** Start of Recorded data **

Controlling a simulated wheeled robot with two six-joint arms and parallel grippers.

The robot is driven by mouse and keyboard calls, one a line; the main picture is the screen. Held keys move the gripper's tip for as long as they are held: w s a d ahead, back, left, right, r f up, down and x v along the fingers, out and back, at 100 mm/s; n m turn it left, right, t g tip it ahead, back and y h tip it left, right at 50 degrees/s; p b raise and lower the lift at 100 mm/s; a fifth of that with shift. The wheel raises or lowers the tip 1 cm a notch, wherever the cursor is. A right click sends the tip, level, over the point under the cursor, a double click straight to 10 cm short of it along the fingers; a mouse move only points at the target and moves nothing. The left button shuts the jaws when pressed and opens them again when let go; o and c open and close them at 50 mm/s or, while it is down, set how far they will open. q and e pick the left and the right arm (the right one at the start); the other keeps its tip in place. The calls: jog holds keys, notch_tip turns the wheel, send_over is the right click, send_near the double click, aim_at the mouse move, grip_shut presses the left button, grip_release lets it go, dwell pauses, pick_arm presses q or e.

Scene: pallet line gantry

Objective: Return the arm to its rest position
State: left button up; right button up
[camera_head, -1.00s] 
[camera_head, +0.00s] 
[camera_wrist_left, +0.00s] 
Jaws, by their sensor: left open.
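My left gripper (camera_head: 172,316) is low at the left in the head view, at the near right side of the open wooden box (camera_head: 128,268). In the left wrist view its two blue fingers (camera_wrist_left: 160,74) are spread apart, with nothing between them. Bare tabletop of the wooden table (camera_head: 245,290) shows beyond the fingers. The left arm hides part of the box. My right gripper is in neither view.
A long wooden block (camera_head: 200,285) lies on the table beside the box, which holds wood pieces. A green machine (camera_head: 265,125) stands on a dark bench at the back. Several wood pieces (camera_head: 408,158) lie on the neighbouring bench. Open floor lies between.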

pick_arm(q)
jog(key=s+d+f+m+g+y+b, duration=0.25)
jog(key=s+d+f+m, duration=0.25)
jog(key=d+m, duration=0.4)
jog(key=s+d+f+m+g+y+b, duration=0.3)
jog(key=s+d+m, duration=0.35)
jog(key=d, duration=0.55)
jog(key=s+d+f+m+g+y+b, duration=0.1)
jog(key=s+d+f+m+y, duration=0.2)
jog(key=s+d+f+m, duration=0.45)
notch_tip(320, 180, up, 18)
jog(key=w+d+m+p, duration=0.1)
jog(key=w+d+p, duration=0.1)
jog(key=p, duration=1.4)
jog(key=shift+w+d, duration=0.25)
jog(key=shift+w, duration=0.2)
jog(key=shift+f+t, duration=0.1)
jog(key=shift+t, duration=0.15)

** End of Recorded data **

### Requirements
Give back, word for word, each line from the one containing "[camera_head, -1.00s]" down to the one containing "[camera_wrist_left, +0.00s]", including those two lines.

### Finished task
[camera_head, -1.00s] 
[camera_head, +0.00s] 
[camera_wrist_left, +0.00s] 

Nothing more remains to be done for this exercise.